> **WRITTEN TASK**: Transcribe the data that follows precisely, omitting nothing.

> **DATA EXTRACT**:
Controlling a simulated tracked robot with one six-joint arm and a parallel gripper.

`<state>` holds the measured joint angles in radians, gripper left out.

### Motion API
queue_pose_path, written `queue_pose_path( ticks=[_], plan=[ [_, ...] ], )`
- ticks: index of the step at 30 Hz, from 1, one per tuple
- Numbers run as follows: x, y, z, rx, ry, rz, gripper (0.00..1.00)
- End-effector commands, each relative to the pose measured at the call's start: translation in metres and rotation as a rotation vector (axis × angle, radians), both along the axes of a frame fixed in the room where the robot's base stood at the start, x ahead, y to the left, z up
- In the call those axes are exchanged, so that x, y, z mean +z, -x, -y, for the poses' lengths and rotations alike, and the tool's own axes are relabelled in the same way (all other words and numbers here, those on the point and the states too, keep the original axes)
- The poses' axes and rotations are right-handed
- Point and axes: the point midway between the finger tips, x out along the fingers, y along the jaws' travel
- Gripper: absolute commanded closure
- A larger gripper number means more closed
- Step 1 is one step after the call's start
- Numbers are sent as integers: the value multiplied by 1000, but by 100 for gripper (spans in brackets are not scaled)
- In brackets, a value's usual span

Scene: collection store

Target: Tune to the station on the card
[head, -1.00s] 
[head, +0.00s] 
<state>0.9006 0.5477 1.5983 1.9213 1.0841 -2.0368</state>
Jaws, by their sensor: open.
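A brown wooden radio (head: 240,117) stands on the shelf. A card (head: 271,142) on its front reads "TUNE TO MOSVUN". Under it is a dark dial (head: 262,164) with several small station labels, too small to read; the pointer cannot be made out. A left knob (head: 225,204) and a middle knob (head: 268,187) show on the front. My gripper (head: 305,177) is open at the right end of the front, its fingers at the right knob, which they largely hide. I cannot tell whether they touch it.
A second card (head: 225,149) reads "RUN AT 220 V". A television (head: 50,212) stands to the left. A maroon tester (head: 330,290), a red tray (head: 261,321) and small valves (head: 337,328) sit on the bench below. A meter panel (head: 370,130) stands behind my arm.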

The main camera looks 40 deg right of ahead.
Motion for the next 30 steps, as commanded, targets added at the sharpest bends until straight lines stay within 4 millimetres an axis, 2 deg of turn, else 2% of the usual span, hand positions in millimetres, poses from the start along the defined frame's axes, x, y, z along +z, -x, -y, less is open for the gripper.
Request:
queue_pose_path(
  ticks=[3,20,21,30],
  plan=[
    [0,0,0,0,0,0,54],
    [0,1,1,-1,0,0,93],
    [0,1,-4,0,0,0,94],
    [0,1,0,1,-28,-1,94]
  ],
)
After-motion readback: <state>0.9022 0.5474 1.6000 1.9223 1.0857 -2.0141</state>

> **ANSWER TO THIS TASK**:
Controlling a simulated tracked robot with one six-joint arm and a parallel gripper.

`<state>` holds the measured joint angles in radians, gripper left out.

### Motion API
queue_pose_path, written `queue_pose_path( ticks=[_], plan=[ [_, ...] ], )`
- ticks: index of the step at 30 Hz, from 1, one per tuple
- Numbers run as follows: x, y, z, rx, ry, rz, gripper (0.00..1.00)
- End-effector commands, each relative to the pose measured at the call's start: translation in metres and rotation as a rotation vector (axis × angle, radians), both along the axes of a frame fixed in the room where the robot's base stood at the start, x ahead, y to the left, z up
- In the call those axes are exchanged, so that x, y, z mean +z, -x, -y, for the poses' lengths and rotations alike, and the tool's own axes are relabelled in the same way (all other words and numbers here, those on the point and the states too, keep the original axes)
- The poses' axes and rotations are right-handed
- Point and axes: the point midway between the finger tips, x out along the fingers, y along the jaws' travel
- Gripper: absolute commanded closure
- A larger gripper number means more closed
- Step 1 is one step after the call's start
- Numbers are sent as integers: the value multiplied by 1000, but by 100 for gripper (spans in brackets are not scaled)
- In brackets, a value's usual span

Scene: collection store

Target: Tune to the station on the card
[head, -1.00s] 
[head, +0.00s] 
<state>0.9006 0.5477 1.5983 1.9213 1.0841 -2.0368</state>
Jaws, by their sensor: open.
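A brown wooden radio (head: 240,117) stands on the shelf. A card (head: 271,142) on its front reads "TUNE TO MOSVUN". Under it is a dark dial (head: 262,164) with several small station labels, too small to read; the pointer cannot be made out. A left knob (head: 225,204) and a middle knob (head: 268,187) show on the front. My gripper (head: 305,177) is open at the right end of the front, its fingers at the right knob, which they largely hide. I cannot tell whether they touch it.
A second card (head: 225,149) reads "RUN AT 220 V". A television (head: 50,212) stands to the left. A maroon tester (head: 330,290), a red tray (head: 261,321) and small valves (head: 337,328) sit on the bench below. A meter panel (head: 370,130) stands behind my arm.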

The main camera looks 40 deg right of ahead.
Motion for the next 30 steps, as commanded, targets added at the sharpest bends until straight lines stay within 4 millimetres an axis, 2 deg of turn, else 2% of the usual span, hand positions in millimetres, poses from the start along the defined frame's axes, x, y, z along +z, -x, -y, less is open for the gripper.
Request:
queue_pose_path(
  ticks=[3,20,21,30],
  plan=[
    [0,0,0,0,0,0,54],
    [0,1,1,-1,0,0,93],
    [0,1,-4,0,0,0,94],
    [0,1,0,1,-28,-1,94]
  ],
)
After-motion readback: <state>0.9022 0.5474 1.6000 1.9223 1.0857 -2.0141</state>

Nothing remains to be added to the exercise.